Thursday, April 19, 2007

During and After the Storm

The Nor’easter is over. The flood had almost made waterfront property of the house where I'm living. We're talking a 10- to 15-foot difference in the usual sea level. A huge log of abandoned dock mooring had floated out onto Water Street and cruised on down like some bargain basement gondolier ride. It’s a good thing all the cars had been parked a block away on Sea Street due to the general alert issued by the city.

It's too bad I didn't have the stomach to walk out to the pier during the Nor’easter. It would have been deliciously tempestuous. The wind and the clouds were incessant, without the relief of lightning and thunder. Just that 60 mph wind ramming through the neighborhood and the entire coast. The trees made a wooshing sound that didn't quit. Longest avante garde wind symphony in history. The Sound School Regional Vocational Aquaculture Center got flooded. Their boat masts, docked opposite my house, are a whistling mechanism for the wind. The damn things screamed like banshees for 24 hours. The clanging of the lanyards on the masts added to the annoyance factor. And me without a car or frequent-enough buses to escape into downtown, away from shore by a couple miles. I holed up in my room and wrote and wrote and read some, and talked with my girlfriend on the phone.

Now: puddles and leaves and garbage everywhere. It is still heavily overcast but the wind has finally died down to about 15 mph, and the maddening drizzle is only intermittent. A few lone birds are back out flying around and sitting on their power lines. The whole world seems exhausted from the rain and the incessant wind. The sidewalk outside my door looks positively spent.

If I could remember everything about my life at every moment, it would be too much to bear. Please, one thing at a time. I have to step back from time to time and just walk out to the pier and get surrounded by water.

The sea level was all the way up to the boards. I could feel the waves thumping the bottom of the deck upon which I was standing and splashing up through the spaces between the planks. Water was lapping over the edges.

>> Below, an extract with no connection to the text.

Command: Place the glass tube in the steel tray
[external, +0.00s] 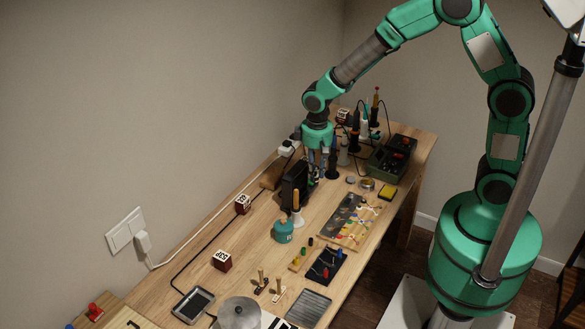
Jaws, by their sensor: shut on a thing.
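My gripper (320,172) points down at the far part of the bench, just right of a black box. It is shut on a small thing between its fingers, too small and too hidden to make out. I cannot pick out the glass tube for certain anywhere else in view. The steel tray (303,308) looks like the flat grey ribbed tray lying at the near edge of the bench, well away from my gripper. Its visible surface looks empty.
The black box (294,183) and an upright wooden-handled tool (296,203) stand close by my gripper. A teal canister (283,231), a parts mat (349,219) and a dark peg block (326,266) lie between it and the tray. A green soldering station (388,163) stands behind right.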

On my return walk from the pier, I spied my landlady's cat rolling around on the sidewalk outside my door. She is in heat (the cat, not my landlady) and had been missing for two days. Out getting some tail from the grey cat that I've seen around, no doubt. I took the opportunity to lure the skittish kitty towards the door with a bowl of the cat food I had bought for Squeak, the stray. I had to rattle the food around in one hand, tapping the plastic bowl on the steps, calling the kitty, holding the door open with the other hand.

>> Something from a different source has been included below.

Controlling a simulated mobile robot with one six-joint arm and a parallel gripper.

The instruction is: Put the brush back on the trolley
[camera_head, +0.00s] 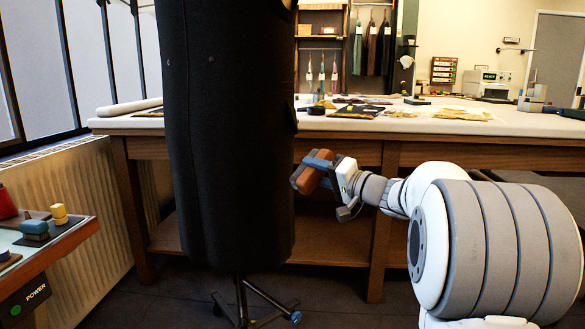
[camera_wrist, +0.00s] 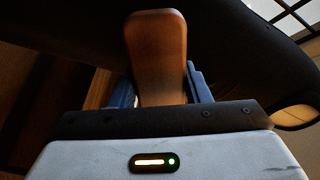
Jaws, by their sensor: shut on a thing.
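My gripper (camera_head: 319,167) is shut on the brush (camera_head: 308,178), a brown wooden block. In the head view it is held just right of the dark dress form, in front of the big table. In the wrist view the brush (camera_wrist: 157,52) stands out between the blue fingers, its brown wooden back showing. Its bristles are not visible there. A small trolley (camera_head: 50,258) is at the left edge of the head view, only partly in frame. It lies left of the dress form, apart from my gripper.
The black dress form (camera_head: 226,130) on a wheeled stand (camera_head: 245,300) stands between my gripper and the trolley. On the trolley are a red spool (camera_head: 6,204), a blue block (camera_head: 34,228) and a yellow piece (camera_head: 59,213). A long worktable (camera_head: 400,124) runs behind.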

Once inside, she had to actually be coaxed to approach her food and water dishes. As soon as she remembered she was starving she cleaned the bowl. Now she is meowing outside my bedroom door, begging to be let back out into the cold so she can find the gray cat. Poor dumb thing. Rolling around on the floor, rubbing its muzzle on everything.

Cats are insane. Sophisticated, yes, but also daft. Then you get a cat that's in heat, and they'll risk life and limb to get some sex. They'll lose their appetite and not eat for days. I remember when my childhood cat Mary would go into heat. The yowling and the sex starvation. Mary never got laid in her entire life. It's sad, really.

Now that high tide has come and gone, and low tide has reach its lowest point and started its climb, I can see all kinds of garbage washed up on the mud flats with their marshy weeds of bamboo proportions. Who knows what relics lie in wait for someone to discover them, or not discover them, in which case they might get washed back out to sea someday. Maybe I'll go hunting for archaeological finds tomorrow in the daylight. Tonight, I'm walking into town. The weather is still cold, overcast, drizzly, miserable and depressing, but it's at least navigable. I won't freeze.